Continuing the advice given in her letter, Patton advises women to use their time in college efficiently by finding a husband before graduation. Colleges offer a large concentration of men who are a woman’s intellectual equal, so women should take advantage of the opportunity while they can.
“You don’t have to marry a man who is as smart, capable and accomplished as you,” she wrote. “But tell the truth: Don’t you want to?”
Patton wrote that men, on the other hand, can date “dumb, mean or nasty” women who will have sex with them. She acknowledged that her advice is only meant for women. Men, she wrote, don’t need dating advice and can take their time in finding a wife and having children.
The inherent inequality between men and women, she wrote, is that women only have a 25-year window in which they can bear children, while men have almost 75 years in which they can father children. She noted that while women have to carry the fetus for nine months, men have a “twenty-second sperm contribution.”

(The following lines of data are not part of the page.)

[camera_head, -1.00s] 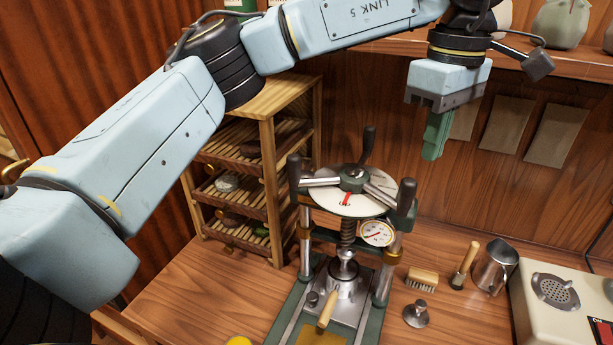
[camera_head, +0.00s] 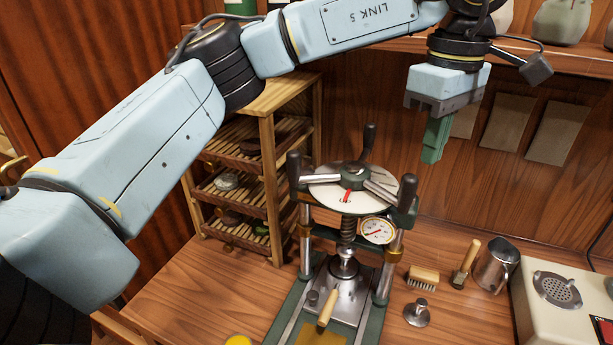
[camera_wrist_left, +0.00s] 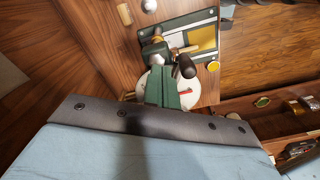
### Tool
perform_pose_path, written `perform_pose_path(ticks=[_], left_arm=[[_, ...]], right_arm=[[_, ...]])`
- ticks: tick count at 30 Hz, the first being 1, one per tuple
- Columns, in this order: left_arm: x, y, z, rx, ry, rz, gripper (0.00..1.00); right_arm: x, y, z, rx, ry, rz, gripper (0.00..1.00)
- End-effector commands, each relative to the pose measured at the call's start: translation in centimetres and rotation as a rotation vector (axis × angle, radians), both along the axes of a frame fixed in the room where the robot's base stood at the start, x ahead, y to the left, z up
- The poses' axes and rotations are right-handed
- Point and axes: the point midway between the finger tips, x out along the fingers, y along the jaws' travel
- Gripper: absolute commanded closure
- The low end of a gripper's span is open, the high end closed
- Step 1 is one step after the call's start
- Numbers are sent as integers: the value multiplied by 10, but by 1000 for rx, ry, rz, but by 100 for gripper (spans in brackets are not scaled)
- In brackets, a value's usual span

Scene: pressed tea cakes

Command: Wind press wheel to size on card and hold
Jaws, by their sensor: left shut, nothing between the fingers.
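The green press (camera_head: 385,285) stands on the table in the head view. Its wheel (camera_head: 330,197) has a pale disc with a red mark, metal spokes and dark upright grips (camera_head: 406,192). A round gauge (camera_head: 377,231) with a red needle sits below the wheel. My left gripper (camera_head: 431,158) is shut and empty, above and to the right of the wheel, apart from it. In the left wrist view, the green fingers (camera_wrist_left: 162,88) overlap the disc (camera_wrist_left: 186,92). Brown cards (camera_head: 507,122) hang on the back wall; no writing is readable. My right gripper is out of view.
A slatted rack (camera_head: 272,170) with dark cakes stands left of the press. A brush (camera_head: 423,277), a small metal weight (camera_head: 417,312), a wooden-handled tool (camera_head: 466,264), a metal jug (camera_head: 494,263) and a pale box (camera_head: 535,310) lie to the right. A shelf (camera_head: 560,62) runs above.

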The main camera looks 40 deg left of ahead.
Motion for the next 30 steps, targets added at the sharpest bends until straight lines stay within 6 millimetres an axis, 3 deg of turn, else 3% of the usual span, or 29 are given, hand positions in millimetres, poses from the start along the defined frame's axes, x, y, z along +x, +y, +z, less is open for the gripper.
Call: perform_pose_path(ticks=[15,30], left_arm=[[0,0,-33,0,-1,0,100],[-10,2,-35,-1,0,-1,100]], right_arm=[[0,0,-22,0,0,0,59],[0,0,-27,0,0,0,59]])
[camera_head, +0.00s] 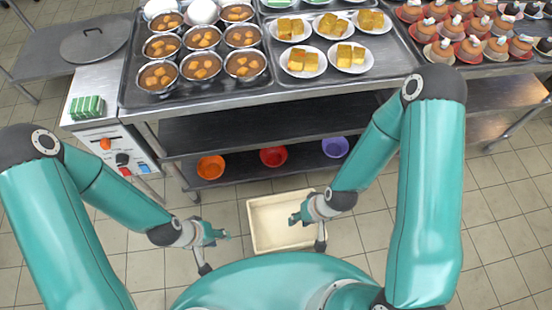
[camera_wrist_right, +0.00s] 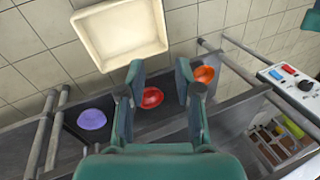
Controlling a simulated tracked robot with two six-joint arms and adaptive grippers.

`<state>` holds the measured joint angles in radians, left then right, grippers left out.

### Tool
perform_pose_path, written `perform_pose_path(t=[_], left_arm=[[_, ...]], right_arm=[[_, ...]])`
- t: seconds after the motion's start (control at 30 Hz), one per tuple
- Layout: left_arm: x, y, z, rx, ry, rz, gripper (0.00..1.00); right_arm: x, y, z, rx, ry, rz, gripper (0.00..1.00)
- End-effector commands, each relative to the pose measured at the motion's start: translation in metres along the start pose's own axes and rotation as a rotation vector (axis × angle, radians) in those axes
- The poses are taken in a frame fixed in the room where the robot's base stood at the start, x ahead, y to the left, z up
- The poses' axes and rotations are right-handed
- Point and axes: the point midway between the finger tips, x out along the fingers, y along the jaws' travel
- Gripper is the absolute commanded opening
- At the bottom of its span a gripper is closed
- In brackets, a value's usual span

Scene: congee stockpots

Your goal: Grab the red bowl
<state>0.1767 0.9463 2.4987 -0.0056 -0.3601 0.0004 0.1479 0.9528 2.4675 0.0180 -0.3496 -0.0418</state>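The red bowl (camera_head: 273,157) sits on the lower shelf of the metal table, between an orange bowl (camera_head: 210,167) and a purple bowl (camera_head: 335,147). In the right wrist view the red bowl (camera_wrist_right: 152,97) shows between the fingers of my right gripper (camera_wrist_right: 160,75), beyond them and not touched. My right gripper (camera_head: 307,232) is open and empty above the cream bin in the head view. My left gripper (camera_head: 213,250) is open and empty, left of the bin, over the floor. Both are nearer to me than the shelf.
A cream bin (camera_head: 257,220) stands empty on the tiled floor before the shelf. The dark middle shelf (camera_head: 240,128) lies above the bowls. Trays of soup bowls and cake plates cover the tabletop. A control panel (camera_head: 120,152) is at the left. Table legs frame the shelf.

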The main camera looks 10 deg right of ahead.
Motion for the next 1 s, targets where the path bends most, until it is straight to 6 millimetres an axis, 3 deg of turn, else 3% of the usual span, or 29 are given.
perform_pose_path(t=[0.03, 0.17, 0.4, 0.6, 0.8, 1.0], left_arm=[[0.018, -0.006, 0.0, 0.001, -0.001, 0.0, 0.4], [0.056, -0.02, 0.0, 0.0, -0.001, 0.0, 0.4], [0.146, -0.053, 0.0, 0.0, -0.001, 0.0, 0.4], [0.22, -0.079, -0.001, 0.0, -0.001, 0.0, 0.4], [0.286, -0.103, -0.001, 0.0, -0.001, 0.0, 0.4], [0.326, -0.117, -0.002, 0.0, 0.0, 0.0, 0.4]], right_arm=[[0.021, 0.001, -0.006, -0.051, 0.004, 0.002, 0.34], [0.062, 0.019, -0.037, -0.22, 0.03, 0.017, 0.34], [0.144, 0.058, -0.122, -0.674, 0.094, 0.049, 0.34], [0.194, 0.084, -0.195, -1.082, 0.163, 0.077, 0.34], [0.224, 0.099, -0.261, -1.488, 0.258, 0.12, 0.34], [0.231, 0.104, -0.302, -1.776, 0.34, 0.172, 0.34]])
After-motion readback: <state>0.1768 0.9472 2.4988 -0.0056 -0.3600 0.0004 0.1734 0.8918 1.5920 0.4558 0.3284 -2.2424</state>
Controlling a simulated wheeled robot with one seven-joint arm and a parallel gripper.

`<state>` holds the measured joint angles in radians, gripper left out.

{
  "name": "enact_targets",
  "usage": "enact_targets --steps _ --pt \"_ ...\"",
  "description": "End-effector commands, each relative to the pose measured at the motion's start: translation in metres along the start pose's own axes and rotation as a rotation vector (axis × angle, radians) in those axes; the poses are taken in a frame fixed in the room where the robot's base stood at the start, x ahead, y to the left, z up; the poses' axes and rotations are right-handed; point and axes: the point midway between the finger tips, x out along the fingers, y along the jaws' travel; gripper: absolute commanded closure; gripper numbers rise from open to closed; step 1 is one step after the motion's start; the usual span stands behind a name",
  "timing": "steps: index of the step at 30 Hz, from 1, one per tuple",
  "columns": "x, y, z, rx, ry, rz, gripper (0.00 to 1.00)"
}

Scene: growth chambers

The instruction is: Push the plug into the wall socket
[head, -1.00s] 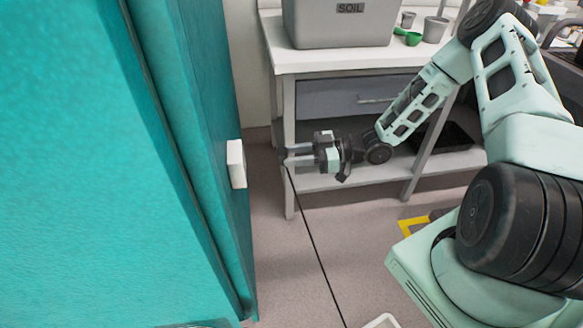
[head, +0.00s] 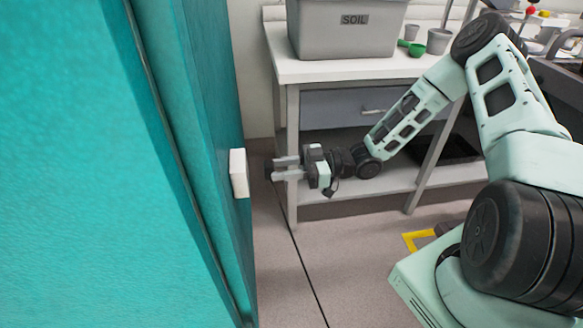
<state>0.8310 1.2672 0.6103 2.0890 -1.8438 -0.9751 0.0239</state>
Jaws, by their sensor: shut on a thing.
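The white wall socket (head: 239,173) sticks out from the side of the teal wall panel, left of centre; I see it almost edge-on, so its face and holes are hidden. My gripper (head: 275,168) is to the right of the socket, with its fingers pointing left at about the socket's height. It is shut on the small dark plug (head: 269,170) at its fingertips. The plug looks apart from the socket, with a narrow gap in the picture. Its pins cannot be made out.
A white-topped bench (head: 340,66) with a drawer and lower shelf stands behind my gripper. It carries a grey SOIL bin (head: 345,30) and small pots. A thin dark line runs over the floor; whether it is a cable or a seam is unclear.

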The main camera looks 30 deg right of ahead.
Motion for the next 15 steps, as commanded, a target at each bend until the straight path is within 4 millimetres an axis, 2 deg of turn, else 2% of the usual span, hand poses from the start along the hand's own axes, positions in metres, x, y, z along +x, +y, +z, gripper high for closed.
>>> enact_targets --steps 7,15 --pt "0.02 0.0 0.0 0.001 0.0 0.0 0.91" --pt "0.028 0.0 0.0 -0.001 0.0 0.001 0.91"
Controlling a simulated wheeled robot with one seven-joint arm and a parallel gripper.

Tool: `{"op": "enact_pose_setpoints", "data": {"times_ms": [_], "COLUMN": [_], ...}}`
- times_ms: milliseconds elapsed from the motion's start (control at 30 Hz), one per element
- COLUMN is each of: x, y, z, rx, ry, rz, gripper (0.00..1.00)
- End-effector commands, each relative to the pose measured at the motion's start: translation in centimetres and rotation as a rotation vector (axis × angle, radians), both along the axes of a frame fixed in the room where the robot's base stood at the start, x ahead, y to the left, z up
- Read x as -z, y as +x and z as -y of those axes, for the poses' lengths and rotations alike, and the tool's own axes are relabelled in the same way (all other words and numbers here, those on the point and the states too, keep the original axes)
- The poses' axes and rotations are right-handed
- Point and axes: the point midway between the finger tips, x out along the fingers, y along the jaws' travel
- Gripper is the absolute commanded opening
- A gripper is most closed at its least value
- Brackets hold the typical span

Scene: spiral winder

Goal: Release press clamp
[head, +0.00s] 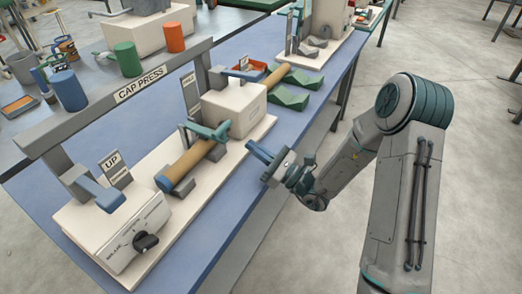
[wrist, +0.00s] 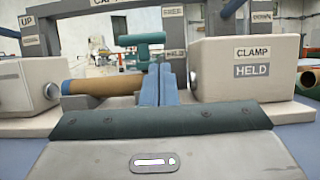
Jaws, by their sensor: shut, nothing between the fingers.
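The cap press (head: 140,85) stands on the blue bench. Its clamp handle (head: 208,131) is a teal bar over a tan tube (head: 190,163) with a blue end, lying in the press. In the wrist view the teal handle (wrist: 143,40) stands beyond my fingers, and the tube (wrist: 100,87) lies to the left. The white clamp box (wrist: 245,65) there reads CLAMP HELD, with a FREE plate (wrist: 172,12) behind. My gripper (head: 252,147) is shut and empty, its blue fingers apart from the handle on its near right side. It also shows in the wrist view (wrist: 158,75).
A white control box (head: 125,235) with a black knob and a blue lever (head: 98,190) by an UP sign stands at the press's near end. Green V-shaped rests (head: 292,90) lie beyond the clamp box. Open floor lies right of the bench.

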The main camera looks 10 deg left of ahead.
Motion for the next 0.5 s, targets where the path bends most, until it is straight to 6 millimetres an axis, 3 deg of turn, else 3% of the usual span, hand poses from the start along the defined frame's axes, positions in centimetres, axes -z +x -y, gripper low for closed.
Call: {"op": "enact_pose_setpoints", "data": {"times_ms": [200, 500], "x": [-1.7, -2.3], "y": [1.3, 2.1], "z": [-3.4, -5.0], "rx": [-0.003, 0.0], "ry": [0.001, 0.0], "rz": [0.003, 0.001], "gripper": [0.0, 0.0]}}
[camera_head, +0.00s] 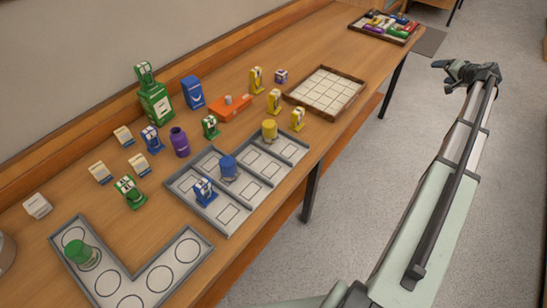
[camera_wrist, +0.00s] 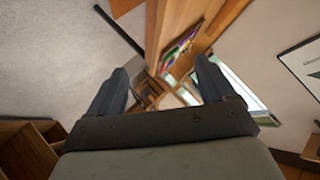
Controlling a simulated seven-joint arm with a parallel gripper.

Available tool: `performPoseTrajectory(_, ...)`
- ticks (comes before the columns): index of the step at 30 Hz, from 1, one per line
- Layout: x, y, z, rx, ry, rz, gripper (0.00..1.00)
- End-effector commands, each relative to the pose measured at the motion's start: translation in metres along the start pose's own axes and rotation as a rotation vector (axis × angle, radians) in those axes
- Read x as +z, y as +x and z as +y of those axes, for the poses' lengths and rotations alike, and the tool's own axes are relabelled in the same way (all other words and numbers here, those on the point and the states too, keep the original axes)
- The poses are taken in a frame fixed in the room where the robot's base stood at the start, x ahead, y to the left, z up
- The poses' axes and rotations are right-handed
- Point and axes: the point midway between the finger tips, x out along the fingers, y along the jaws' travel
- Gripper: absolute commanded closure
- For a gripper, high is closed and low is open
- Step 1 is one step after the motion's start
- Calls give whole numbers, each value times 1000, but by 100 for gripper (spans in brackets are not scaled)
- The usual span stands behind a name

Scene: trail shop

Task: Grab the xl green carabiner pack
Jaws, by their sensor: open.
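Three green packs with a carabiner-like top show in the head view. The largest (camera_head: 155,104) stands upright at the back of the table near the wall. A smaller green pack (camera_head: 209,127) stands right of the purple bottle. Another green pack (camera_head: 130,190) stands nearer, left of the grey trays. Their size labels are too small to read. My gripper (camera_head: 441,76) is open and empty, out over the floor to the right of the table and far from all the green packs. In the wrist view my gripper (camera_wrist: 162,78) shows its two fingers spread with nothing between them.
Grey compartment trays (camera_head: 236,205) and an L-shaped tray (camera_head: 110,289) holding a green jar (camera_head: 77,250) line the front. Blue packs, yellow packs, a purple bottle (camera_head: 180,142), white cards and an orange box (camera_head: 231,109) surround the green packs. A wooden grid tray (camera_head: 326,92) sits farther back.

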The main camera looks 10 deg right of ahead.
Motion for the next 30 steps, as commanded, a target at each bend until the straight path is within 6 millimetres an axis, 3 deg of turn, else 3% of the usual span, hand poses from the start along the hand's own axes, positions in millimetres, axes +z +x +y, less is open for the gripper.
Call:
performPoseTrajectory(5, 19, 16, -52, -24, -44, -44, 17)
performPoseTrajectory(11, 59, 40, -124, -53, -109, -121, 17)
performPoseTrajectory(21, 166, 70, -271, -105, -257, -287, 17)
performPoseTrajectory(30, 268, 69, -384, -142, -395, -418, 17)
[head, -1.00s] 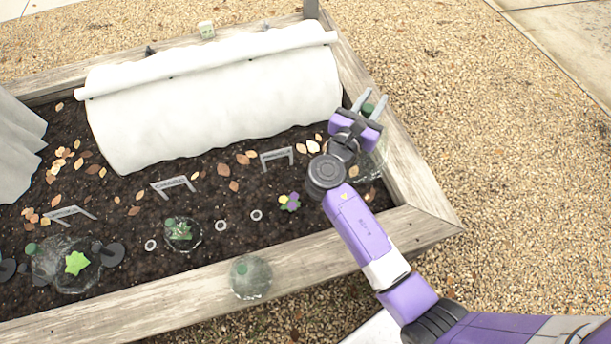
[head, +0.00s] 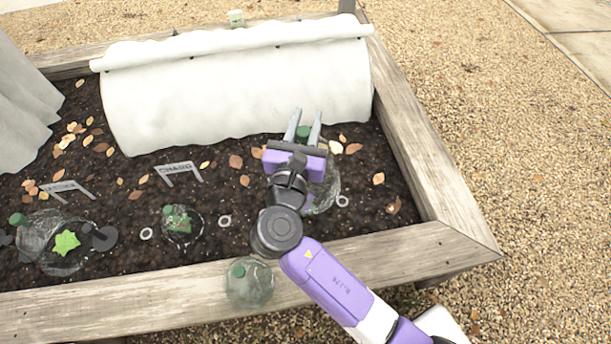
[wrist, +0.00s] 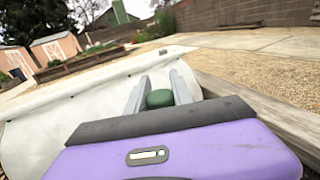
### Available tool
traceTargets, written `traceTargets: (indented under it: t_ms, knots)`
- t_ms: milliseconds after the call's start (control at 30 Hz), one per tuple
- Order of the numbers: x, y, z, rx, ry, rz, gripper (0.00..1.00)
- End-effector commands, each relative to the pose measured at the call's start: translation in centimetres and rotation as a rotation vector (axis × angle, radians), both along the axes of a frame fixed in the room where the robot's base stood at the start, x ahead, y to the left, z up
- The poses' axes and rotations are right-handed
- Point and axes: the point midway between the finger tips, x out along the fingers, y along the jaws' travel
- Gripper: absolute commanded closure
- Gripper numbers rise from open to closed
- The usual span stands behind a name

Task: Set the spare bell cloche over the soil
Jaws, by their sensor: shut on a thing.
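My gripper (head: 305,126) is shut on the green knob (wrist: 160,98) of a clear bell cloche (head: 327,188). The knob shows between the two grey fingers in the wrist view. The cloche hangs beneath my gripper over the dark soil (head: 262,148) at the bed's right part. My wrist hides much of it. I cannot tell if its rim touches the soil. A bit of purple shows near its lower left edge. Another clear cloche with a green knob (head: 250,283) is at the front timber edge (head: 150,305).
Two cloches stand on the soil at left, one over a bright green plant (head: 65,242), one over a small plant (head: 178,220). A white fleece tunnel (head: 230,90) lies behind my gripper. Small rings (head: 342,201), label stakes (head: 178,169) and leaves dot the soil.

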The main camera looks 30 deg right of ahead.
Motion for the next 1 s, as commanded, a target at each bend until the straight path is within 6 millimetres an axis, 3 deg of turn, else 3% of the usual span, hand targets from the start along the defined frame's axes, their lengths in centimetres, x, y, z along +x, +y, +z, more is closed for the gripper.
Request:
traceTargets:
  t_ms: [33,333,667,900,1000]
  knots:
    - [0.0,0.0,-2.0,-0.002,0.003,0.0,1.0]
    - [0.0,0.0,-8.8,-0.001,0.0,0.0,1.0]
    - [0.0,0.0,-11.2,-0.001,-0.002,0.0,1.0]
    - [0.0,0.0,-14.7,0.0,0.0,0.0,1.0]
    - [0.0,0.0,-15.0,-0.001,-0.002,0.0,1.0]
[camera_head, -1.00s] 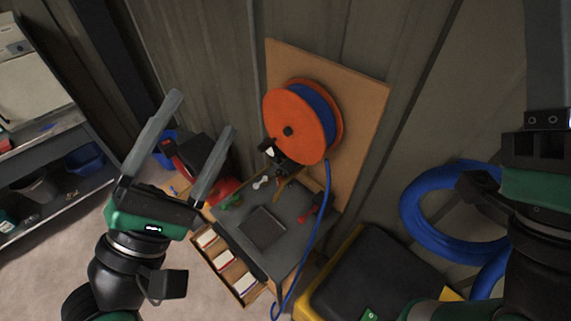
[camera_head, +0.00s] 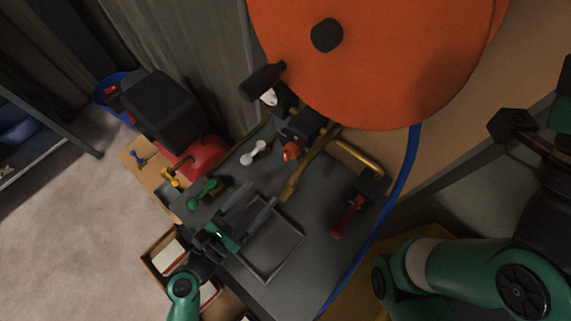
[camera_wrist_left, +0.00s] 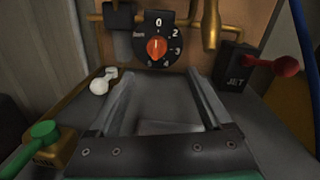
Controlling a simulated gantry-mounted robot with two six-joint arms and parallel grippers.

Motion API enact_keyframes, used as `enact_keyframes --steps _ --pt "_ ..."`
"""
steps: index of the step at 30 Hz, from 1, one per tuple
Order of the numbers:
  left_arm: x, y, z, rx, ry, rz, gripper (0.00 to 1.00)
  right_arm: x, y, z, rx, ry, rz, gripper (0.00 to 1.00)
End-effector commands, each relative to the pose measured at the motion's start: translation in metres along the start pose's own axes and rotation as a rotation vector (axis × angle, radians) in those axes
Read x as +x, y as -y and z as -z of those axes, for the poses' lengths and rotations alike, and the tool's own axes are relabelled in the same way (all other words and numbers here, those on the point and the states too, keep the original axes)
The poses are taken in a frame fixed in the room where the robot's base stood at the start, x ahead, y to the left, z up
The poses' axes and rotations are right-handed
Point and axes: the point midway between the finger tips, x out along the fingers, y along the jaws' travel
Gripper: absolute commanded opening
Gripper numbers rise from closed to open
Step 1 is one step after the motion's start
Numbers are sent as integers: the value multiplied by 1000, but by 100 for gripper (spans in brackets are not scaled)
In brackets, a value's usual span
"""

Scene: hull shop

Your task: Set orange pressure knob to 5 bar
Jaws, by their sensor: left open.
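The orange pressure knob (camera_head: 291,151) sits low behind the dark bench, below the big reel. In the left wrist view the orange knob (camera_wrist_left: 156,48) is at the centre of a black round dial (camera_wrist_left: 157,30) with white numbers, 0 at the top. I cannot tell for sure which mark it points to. My left gripper (camera_head: 262,193) is open and empty above the bench, in front of the knob and apart from it. In the left wrist view its fingers (camera_wrist_left: 167,74) point toward the dial, with the knob between and beyond their tips. My right gripper's fingers are outside the picture.
A white lever (camera_head: 253,153), a green lever (camera_head: 204,191) and a red lever (camera_head: 346,217) stand around the bench. Brass pipes (camera_head: 312,162) run beside the knob. A large orange reel (camera_head: 390,50) hangs above, and a blue hose (camera_head: 404,183) drops at the right.

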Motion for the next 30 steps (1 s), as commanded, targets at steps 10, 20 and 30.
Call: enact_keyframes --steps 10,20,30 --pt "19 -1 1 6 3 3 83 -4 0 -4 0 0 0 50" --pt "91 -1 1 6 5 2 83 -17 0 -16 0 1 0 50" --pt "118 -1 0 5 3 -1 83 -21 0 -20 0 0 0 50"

Women should be the driving force in changing the hookup culture on college campuses. Because men have come to “expect free sex,” men will not start to think about having serious relationships until women stop making themselves so available to men without commitment, she wrote.
Additionally, if a woman dresses provocatively, drinks too much and then enters a male’s room, whatever happens next is all on her.
“Please spare me your ‘blaming the victim’ outrage,” Patton wrote, adding that these women have “displayed screamingly bad judgment and must bear accountability for what may happen next.”
In order to find a husband, Patton explained, a woman must actively search for a husband the way she would search for a job. Additionally, Patton said a woman should be able to cook, be kind and honest, have a good temper and a clean mouth and look good.
“Look your best to attract the best potential life partners,” Patton wrote, adding that women should take care of their nails and lose excess weight. “If you’ve struggled with obesity through most of your teen years, then maybe surgical intervention is a good idea for you.”
Patton directly addressed feminist critiques in the book, advising that women should reject any feminist doctrine that discourages women who embrace traditional wife and mother roles. She added that men should not be considered the enemy — “Men are wonderful!”
While Patton acknowledged that some take offense to the idea that a woman is defined by her husband, she argued that women are defined by their husbands in many ways, noting that friends and family will probably judge a woman by the man she marries.
“Here’s the most important thing … you will come to define yourself by your spouse,” Patton wrote. “If you marry a man who isn’t worthy of you, it will eventually chip away at your self-esteem and you will start to believe that this is all you are worth.”
Women should search for the best credentials in a husband, Patton wrote, including where he went to college and what his job is. She wrote that a “luxurious academic credential is a very good indicator of a man’s ambition, his record of academic achievement, and, very likely, his future success.”
Patton referred to 35-year-old women as “spinsters-in-training” and wrote that women at this age who do not have a family “live with profound disappointment” and should consider “settling smart” in order to have a child in wedlock.
“Regardless of how your marriage ends, you will love your child forever,” Patton wrote. “But if you miss your chance to be pregnant and deliver your child, then that dream is off the table forever.”
While “Marry Smart” speaks mainly to women about how they should go about planning for future happiness, Patton also encourages parents to discuss the topics of marriage and fertility with their daughters.
“Some parents of daughters who have already graduated without finding husbands have expressed harsh criticism of my advice, claiming that my opinions are insulting to girls who aspire to professional success,” Patton wrote. “It’s clear by their frustrated parents’ misdirected anger that they think that their own daughters have underperformed, missed an opportunity, or have not lived up to their parents’ expectations.”
The Princeton Triangle Club received a number of shout-outs in the book due to Patton’s involvement with the club as an undergraduate. 12 current students and a number of alumni were also recognized in the Acknowledgements section of the book.
Patton wrote that the book contains her own personal opinions, based on her experience and observation. She also shared anecdotes exemplifying the advice she shares.
“My intent is not to provoke anger, but instead to inspire a dialogue that has been too long suppressed,” Patton wrote in the introduction. “It’s just advice … take it or leave it!”
The hardcover book, published by Gallery Books, will be officially released on March 11. It is 238 pages and costs $24.99.